# EXERCISE DIRECTIONS
Write every record out again exactly as given.

# DATA
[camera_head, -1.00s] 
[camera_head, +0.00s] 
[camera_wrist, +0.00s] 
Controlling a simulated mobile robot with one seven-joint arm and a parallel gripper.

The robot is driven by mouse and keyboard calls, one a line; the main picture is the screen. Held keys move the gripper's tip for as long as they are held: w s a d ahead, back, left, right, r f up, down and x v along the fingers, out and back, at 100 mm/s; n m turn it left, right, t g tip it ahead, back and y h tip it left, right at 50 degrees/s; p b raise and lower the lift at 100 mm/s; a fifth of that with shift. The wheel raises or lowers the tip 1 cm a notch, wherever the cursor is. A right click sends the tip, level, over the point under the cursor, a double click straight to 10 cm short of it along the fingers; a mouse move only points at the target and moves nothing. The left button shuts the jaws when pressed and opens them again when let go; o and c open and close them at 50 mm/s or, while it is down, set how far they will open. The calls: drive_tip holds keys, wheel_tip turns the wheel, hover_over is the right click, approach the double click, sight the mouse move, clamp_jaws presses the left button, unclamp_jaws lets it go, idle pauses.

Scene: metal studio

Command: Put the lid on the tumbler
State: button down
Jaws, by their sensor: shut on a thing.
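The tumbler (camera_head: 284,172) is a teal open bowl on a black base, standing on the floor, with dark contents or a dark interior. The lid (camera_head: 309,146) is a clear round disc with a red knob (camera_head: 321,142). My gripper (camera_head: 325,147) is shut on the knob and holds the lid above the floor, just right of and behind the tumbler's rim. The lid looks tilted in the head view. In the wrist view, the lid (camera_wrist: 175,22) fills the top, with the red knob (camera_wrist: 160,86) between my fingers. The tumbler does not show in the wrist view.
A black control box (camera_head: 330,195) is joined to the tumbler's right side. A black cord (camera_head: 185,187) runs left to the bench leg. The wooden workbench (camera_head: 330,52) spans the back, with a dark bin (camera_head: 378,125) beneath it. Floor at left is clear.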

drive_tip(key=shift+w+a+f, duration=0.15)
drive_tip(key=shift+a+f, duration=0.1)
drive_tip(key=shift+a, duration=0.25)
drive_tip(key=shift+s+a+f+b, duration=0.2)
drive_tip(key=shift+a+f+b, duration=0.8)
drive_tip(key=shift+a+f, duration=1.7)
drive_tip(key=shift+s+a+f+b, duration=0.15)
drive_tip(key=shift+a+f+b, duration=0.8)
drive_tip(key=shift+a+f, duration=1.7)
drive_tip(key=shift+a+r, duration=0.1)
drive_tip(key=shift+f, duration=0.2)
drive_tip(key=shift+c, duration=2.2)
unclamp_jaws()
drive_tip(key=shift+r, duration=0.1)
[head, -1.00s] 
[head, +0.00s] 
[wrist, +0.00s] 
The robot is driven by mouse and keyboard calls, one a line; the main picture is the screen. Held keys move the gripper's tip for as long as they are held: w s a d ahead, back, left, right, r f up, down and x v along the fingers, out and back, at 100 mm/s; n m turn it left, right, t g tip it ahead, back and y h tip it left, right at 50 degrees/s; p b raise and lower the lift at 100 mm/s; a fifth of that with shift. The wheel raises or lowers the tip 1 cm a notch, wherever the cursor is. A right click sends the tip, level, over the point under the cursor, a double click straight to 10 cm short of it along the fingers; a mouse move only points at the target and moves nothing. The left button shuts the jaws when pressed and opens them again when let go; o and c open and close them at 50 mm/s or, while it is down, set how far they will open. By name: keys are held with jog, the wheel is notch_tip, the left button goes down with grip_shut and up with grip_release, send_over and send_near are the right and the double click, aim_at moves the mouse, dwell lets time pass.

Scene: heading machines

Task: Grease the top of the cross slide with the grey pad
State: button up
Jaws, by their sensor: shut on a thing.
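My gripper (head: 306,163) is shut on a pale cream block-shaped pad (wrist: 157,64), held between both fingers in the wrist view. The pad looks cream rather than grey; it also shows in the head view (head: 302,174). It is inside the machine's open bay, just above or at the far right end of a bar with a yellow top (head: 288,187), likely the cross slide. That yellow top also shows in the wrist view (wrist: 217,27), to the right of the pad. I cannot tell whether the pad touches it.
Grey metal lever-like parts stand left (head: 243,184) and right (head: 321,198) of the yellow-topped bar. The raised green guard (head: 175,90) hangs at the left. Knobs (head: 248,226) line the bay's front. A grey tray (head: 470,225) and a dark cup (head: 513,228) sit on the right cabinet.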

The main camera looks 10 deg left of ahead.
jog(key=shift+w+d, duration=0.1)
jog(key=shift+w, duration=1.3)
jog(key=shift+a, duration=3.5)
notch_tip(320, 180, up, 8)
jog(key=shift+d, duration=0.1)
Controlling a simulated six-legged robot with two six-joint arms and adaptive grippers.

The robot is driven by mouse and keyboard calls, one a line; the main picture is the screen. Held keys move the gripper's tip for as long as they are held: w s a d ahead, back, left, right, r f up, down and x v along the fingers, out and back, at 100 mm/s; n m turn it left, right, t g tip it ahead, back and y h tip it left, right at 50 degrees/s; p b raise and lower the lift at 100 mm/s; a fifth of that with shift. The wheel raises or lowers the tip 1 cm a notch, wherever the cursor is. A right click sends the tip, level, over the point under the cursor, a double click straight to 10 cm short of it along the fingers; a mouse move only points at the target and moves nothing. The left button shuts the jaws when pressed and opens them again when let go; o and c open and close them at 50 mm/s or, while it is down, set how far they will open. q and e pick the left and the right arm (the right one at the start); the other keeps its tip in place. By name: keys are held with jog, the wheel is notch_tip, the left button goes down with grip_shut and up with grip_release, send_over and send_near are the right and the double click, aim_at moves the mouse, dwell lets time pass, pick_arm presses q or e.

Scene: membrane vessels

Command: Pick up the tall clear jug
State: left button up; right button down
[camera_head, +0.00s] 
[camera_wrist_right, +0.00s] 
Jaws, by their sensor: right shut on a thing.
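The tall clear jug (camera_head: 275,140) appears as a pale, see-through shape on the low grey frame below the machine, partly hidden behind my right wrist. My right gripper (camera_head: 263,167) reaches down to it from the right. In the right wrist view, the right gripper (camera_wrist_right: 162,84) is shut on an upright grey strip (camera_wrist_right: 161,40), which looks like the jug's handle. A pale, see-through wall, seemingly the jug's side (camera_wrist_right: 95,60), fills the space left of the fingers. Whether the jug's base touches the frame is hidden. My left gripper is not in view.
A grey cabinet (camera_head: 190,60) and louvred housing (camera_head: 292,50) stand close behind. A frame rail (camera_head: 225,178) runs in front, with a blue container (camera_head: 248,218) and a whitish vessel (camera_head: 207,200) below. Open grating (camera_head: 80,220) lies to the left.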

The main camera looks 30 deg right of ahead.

# FINAL ANSWER
[camera_head, -1.00s] 
[camera_head, +0.00s] 
[camera_wrist, +0.00s] 
Controlling a simulated mobile robot with one seven-joint arm and a parallel gripper.

The robot is driven by mouse and keyboard calls, one a line; the main picture is the screen. Held keys move the gripper's tip for as long as they are held: w s a d ahead, back, left, right, r f up, down and x v along the fingers, out and back, at 100 mm/s; n m turn it left, right, t g tip it ahead, back and y h tip it left, right at 50 degrees/s; p b raise and lower the lift at 100 mm/s; a fifth of that with shift. The wheel raises or lowers the tip 1 cm a notch, wherever the cursor is. A right click sends the tip, level, over the point under the cursor, a double click straight to 10 cm short of it along the fingers; a mouse move only points at the target and moves nothing. The left button shuts the jaws when pressed and opens them again when let go; o and c open and close them at 50 mm/s or, while it is down, set how far they will open. The calls: drive_tip holds keys, wheel_tip turns the wheel, hover_over is the right click, approach the double click, sight the mouse move, clamp_jaws presses the left button, unclamp_jaws lets it go, idle pauses.

Scene: metal studio

Command: Put the lid on the tumbler
State: button down
Jaws, by their sensor: shut on a thing.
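The tumbler (camera_head: 284,172) is a teal open bowl on a black base, standing on the floor, with dark contents or a dark interior. The lid (camera_head: 309,146) is a clear round disc with a red knob (camera_head: 321,142). My gripper (camera_head: 325,147) is shut on the knob and holds the lid above the floor, just right of and behind the tumbler's rim. The lid looks tilted in the head view. In the wrist view, the lid (camera_wrist: 175,22) fills the top, with the red knob (camera_wrist: 160,86) between my fingers. The tumbler does not show in the wrist view.
A black control box (camera_head: 330,195) is joined to the tumbler's right side. A black cord (camera_head: 185,187) runs left to the bench leg. The wooden workbench (camera_head: 330,52) spans the back, with a dark bin (camera_head: 378,125) beneath it. Floor at left is clear.

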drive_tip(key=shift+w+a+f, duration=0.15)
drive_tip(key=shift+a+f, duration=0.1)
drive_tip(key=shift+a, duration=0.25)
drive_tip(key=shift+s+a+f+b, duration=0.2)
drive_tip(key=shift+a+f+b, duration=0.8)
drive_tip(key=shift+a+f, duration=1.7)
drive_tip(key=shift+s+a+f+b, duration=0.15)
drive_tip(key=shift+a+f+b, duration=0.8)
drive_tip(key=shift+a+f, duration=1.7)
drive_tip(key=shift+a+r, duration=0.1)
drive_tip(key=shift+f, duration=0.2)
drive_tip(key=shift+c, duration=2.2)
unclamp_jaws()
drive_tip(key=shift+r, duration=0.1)
[head, -1.00s] 
[head, +0.00s] 
[wrist, +0.00s] 
The robot is driven by mouse and keyboard calls, one a line; the main picture is the screen. Held keys move the gripper's tip for as long as they are held: w s a d ahead, back, left, right, r f up, down and x v along the fingers, out and back, at 100 mm/s; n m turn it left, right, t g tip it ahead, back and y h tip it left, right at 50 degrees/s; p b raise and lower the lift at 100 mm/s; a fifth of that with shift. The wheel raises or lowers the tip 1 cm a notch, wherever the cursor is. A right click sends the tip, level, over the point under the cursor, a double click straight to 10 cm short of it along the fingers; a mouse move only points at the target and moves nothing. The left button shuts the jaws when pressed and opens them again when let go; o and c open and close them at 50 mm/s or, while it is down, set how far they will open. By name: keys are held with jog, the wheel is notch_tip, the left button goes down with grip_shut and up with grip_release, send_over and send_near are the right and the double click, aim_at moves the mouse, dwell lets time pass.

Scene: heading machines

Task: Grease the top of the cross slide with the grey pad
State: button up
Jaws, by their sensor: shut on a thing.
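My gripper (head: 306,163) is shut on a pale cream block-shaped pad (wrist: 157,64), held between both fingers in the wrist view. The pad looks cream rather than grey; it also shows in the head view (head: 302,174). It is inside the machine's open bay, just above or at the far right end of a bar with a yellow top (head: 288,187), likely the cross slide. That yellow top also shows in the wrist view (wrist: 217,27), to the right of the pad. I cannot tell whether the pad touches it.
Grey metal lever-like parts stand left (head: 243,184) and right (head: 321,198) of the yellow-topped bar. The raised green guard (head: 175,90) hangs at the left. Knobs (head: 248,226) line the bay's front. A grey tray (head: 470,225) and a dark cup (head: 513,228) sit on the right cabinet.

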The main camera looks 10 deg left of ahead.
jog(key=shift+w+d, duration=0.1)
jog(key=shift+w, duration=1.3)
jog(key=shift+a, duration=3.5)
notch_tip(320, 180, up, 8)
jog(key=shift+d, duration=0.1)
Controlling a simulated six-legged robot with two six-joint arms and adaptive grippers.

The robot is driven by mouse and keyboard calls, one a line; the main picture is the screen. Held keys move the gripper's tip for as long as they are held: w s a d ahead, back, left, right, r f up, down and x v along the fingers, out and back, at 100 mm/s; n m turn it left, right, t g tip it ahead, back and y h tip it left, right at 50 degrees/s; p b raise and lower the lift at 100 mm/s; a fifth of that with shift. The wheel raises or lowers the tip 1 cm a notch, wherever the cursor is. A right click sends the tip, level, over the point under the cursor, a double click straight to 10 cm short of it along the fingers; a mouse move only points at the target and moves nothing. The left button shuts the jaws when pressed and opens them again when let go; o and c open and close them at 50 mm/s or, while it is down, set how far they will open. q and e pick the left and the right arm (the right one at the start); the other keeps its tip in place. By name: keys are held with jog, the wheel is notch_tip, the left button goes down with grip_shut and up with grip_release, send_over and send_near are the right and the double click, aim_at moves the mouse, dwell lets time pass, pick_arm presses q or e.

Scene: membrane vessels

Command: Pick up the tall clear jug
State: left button up; right button down
[camera_head, +0.00s] 
[camera_wrist_right, +0.00s] 
Jaws, by their sensor: right shut on a thing.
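The tall clear jug (camera_head: 275,140) appears as a pale, see-through shape on the low grey frame below the machine, partly hidden behind my right wrist. My right gripper (camera_head: 263,167) reaches down to it from the right. In the right wrist view, the right gripper (camera_wrist_right: 162,84) is shut on an upright grey strip (camera_wrist_right: 161,40), which looks like the jug's handle. A pale, see-through wall, seemingly the jug's side (camera_wrist_right: 95,60), fills the space left of the fingers. Whether the jug's base touches the frame is hidden. My left gripper is not in view.
A grey cabinet (camera_head: 190,60) and louvred housing (camera_head: 292,50) stand close behind. A frame rail (camera_head: 225,178) runs in front, with a blue container (camera_head: 248,218) and a whitish vessel (camera_head: 207,200) below. Open grating (camera_head: 80,220) lies to the left.

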The main camera looks 30 deg right of ahead.

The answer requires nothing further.